Production-Ready Python Implementation
The following script uses rdflib to construct a compliant RDF graph from a structured Python dictionary. It includes namespace binding, spatial/CRS mapping, distribution generation, and serialization. Install dependencies first: pip install rdflib.
# dcat_ap_spatial_mapper.py
import rdflib
from rdflib import Namespace, URIRef, Literal, Graph
from rdflib.namespace import RDF, DCTERMS, DCAT, XSD, GEO
from typing import Dict, Any, List
# Standard namespace bindings
DCATAP = Namespace("http://data.europa.eu/r5r/")
LOCN = Namespace("http://www.w3.org/ns/locn#")
DCT = DCTERMS
def build_spatial_dataset(metadata: Dict[str, Any]) -> Graph:
"""Construct a DCAT-AP compliant RDF graph from structured metadata."""
g = Graph()
g.bind("dcat", DCAT)
g.bind("dct", DCT)
g.bind("locn", LOCN)
g.bind("xsd", XSD)
g.bind("geo", GEO)
g.bind("dcatap", DCATAP)
ds_uri = URIRef(metadata["dataset_uri"])
g.add((ds_uri, RDF.type, DCAT.Dataset))
g.add((ds_uri, DCT.title, Literal(metadata["title"], lang="en")))

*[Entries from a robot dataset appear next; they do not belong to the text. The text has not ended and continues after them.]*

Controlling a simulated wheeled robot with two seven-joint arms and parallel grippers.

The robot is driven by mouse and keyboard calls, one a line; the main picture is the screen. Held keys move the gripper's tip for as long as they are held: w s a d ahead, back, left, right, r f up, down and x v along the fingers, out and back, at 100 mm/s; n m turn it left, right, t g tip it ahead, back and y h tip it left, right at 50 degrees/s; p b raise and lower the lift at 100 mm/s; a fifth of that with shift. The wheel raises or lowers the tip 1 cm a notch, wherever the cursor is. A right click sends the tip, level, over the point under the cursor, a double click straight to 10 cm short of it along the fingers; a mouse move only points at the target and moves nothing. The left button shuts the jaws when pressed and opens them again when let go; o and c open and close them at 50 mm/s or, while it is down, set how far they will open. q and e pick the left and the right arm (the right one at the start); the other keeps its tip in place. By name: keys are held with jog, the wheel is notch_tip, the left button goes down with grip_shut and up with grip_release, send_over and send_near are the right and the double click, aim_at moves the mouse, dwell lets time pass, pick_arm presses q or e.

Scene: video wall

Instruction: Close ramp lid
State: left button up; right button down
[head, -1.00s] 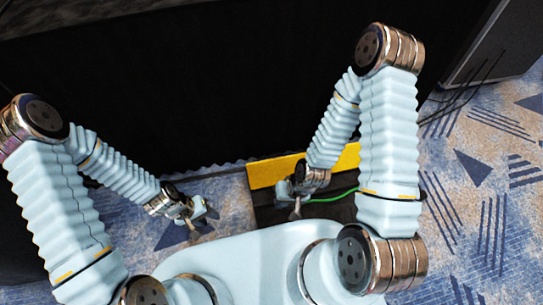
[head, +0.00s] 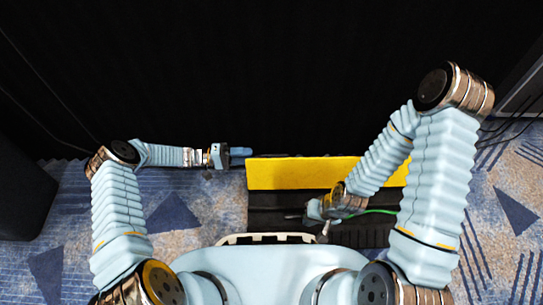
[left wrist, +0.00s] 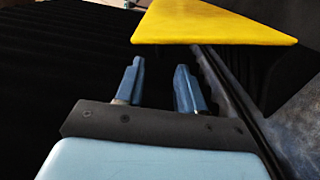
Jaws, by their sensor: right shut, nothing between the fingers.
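The yellow ramp lid (head: 300,173) stands raised along the far side of the black ramp (head: 272,216), whose channel is uncovered. A green cable (head: 378,211) shows beside my right gripper. My left gripper (head: 243,153) is just beyond the lid's left end. In the left wrist view its two blue fingers (left wrist: 160,75) are apart with nothing between them, and the lid (left wrist: 215,25) lies ahead of them to the right. I see no contact with the lid. My right gripper (head: 318,225) is shut and empty over the ramp, and my right arm hides the lid's right end.
A dark wall (head: 270,70) fills the far side. Blue patterned carpet (head: 190,220) lies left of the ramp and continues at right. A dark box (head: 22,195) stands at far left, and black cables (head: 505,135) hang at right.

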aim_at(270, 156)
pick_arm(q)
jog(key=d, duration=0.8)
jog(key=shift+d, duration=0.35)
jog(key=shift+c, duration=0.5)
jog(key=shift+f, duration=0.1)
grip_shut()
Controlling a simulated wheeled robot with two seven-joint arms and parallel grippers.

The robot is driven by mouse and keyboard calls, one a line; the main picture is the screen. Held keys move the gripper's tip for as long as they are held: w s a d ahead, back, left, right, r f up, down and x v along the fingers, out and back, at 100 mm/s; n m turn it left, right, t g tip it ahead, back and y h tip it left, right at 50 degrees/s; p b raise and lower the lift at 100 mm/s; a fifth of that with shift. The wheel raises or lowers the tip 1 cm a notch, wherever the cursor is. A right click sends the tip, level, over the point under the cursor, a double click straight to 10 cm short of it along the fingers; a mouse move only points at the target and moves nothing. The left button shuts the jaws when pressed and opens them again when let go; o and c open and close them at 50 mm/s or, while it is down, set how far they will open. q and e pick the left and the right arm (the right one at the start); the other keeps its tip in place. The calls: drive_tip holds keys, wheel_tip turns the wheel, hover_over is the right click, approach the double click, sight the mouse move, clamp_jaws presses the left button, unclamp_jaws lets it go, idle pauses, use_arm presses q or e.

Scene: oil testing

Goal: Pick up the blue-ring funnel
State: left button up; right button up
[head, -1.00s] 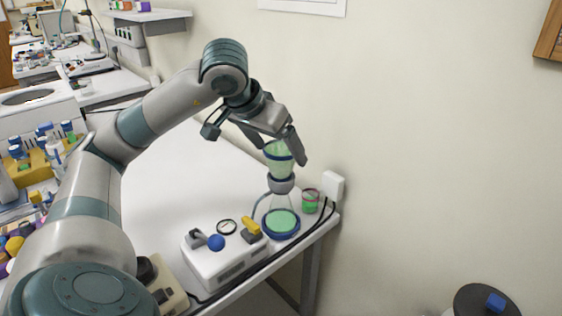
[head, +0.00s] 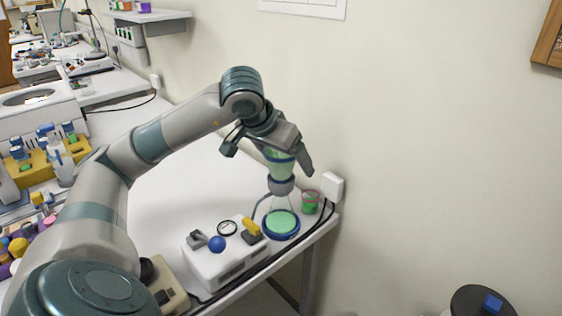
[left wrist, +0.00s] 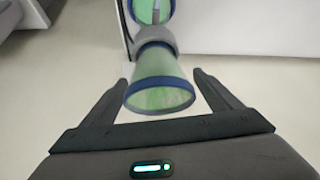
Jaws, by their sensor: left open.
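The blue-ring funnel (head: 279,165) is a green, clear cup with a blue rim, standing upright on a grey collar above a flask (head: 281,223) with a blue-rimmed base and green content. In the left wrist view the funnel (left wrist: 160,82) lies between the two fingers, its blue rim towards me. My left gripper (head: 283,167) is open around the upper part of the funnel, with a gap on each side in the wrist view (left wrist: 161,95). The gripper's body hides the funnel's top in the head view. My right gripper is out of view.
A white device (head: 224,262) with a blue knob and yellow part stands left of the flask. A small green jar (head: 310,202) and a white wall box (head: 333,187) are to the right, near the wall. A black cable runs along the table's front edge.

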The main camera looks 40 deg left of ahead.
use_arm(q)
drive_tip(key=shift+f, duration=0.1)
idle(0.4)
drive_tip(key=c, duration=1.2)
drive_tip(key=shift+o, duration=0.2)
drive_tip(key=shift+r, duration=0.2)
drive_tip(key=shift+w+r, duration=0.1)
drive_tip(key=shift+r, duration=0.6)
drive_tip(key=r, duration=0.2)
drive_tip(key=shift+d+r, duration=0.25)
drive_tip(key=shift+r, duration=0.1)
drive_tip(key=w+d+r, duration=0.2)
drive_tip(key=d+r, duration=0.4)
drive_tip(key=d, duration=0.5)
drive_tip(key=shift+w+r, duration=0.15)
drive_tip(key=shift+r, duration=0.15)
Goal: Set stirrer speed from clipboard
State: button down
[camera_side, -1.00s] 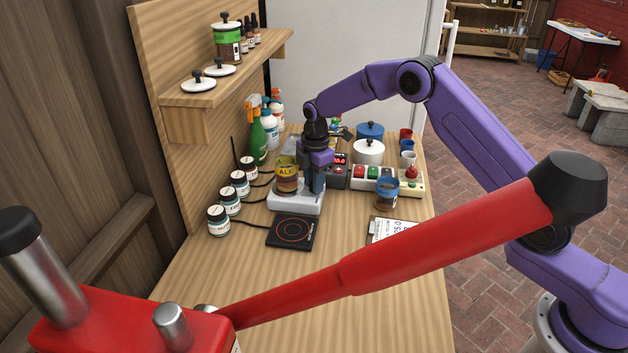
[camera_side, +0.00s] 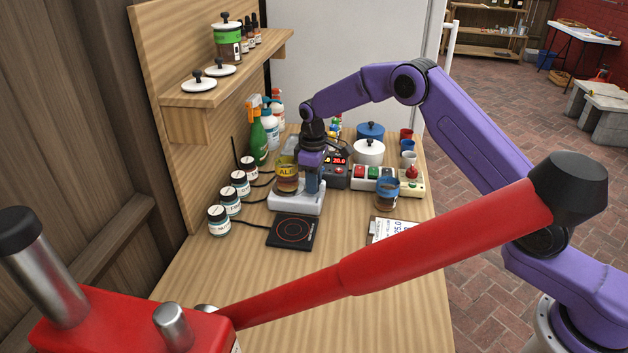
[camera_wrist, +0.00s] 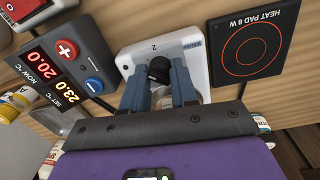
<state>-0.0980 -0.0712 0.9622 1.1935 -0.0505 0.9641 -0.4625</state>
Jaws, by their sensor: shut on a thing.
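The white stirrer (camera_side: 287,204) stands on the bench with a jar labelled in yellow (camera_side: 287,184) on it. Its pale body (camera_wrist: 195,48) and a figure 2 show in the wrist view. My gripper (camera_side: 314,186) points down at the stirrer's near right part. In the wrist view its fingers (camera_wrist: 160,80) are shut around a black knob (camera_wrist: 159,68) on the stirrer. The knob's pointer and scale cannot be read. The clipboard (camera_side: 391,230) lies on the bench at right; its writing is too small to read fully.
A heat pad (camera_side: 291,231) lies in front of the stirrer. A temperature controller (camera_wrist: 62,65) beside it shows 20.0 now and 23.0 set. Labelled jars (camera_side: 219,221) line the left. The front bench is clear.

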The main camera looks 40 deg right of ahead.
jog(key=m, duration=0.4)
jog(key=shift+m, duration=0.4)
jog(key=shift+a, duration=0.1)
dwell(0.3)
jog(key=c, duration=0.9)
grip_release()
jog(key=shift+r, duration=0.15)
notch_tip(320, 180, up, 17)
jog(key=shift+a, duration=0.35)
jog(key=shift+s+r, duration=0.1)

g.add((ds_uri, DCT.identifier, Literal(metadata["identifier"])))
# Spatial bounding box (DCAT-AP v2/v3 requirement)
if "bbox" in metadata:
w, s, e, n = metadata["bbox"]
g.add((ds_uri, DCAT.bbox, Literal(f"{w} {s} {e} {n}")))
# Coordinate Reference System (OGC EPSG registry)
if "crs" in metadata:
crs_uri = URIRef(f"https://www.opengis.net/def/crs/EPSG/0/{metadata['crs']}")
g.add((ds_uri, DCAT.crs, crs_uri))
# Licensing & Rights
if "license_uri" in metadata:
g.add((ds_uri, DCT.license, URIRef(metadata["license_uri"])))
if "rights_statement" in metadata:
g.add((ds_uri, DCT.rights, Literal(metadata["rights_statement"])))
# Distributions
for dist in metadata.get("distributions", []):
dist_uri = URIRef(dist["distribution_uri"])
g.add((ds_uri, DCAT.distribution, dist_uri))
g.add((dist_uri, RDF.type, DCAT.Distribution))
g.add((dist_uri, DCT.title, Literal(dist["title"], lang="en")))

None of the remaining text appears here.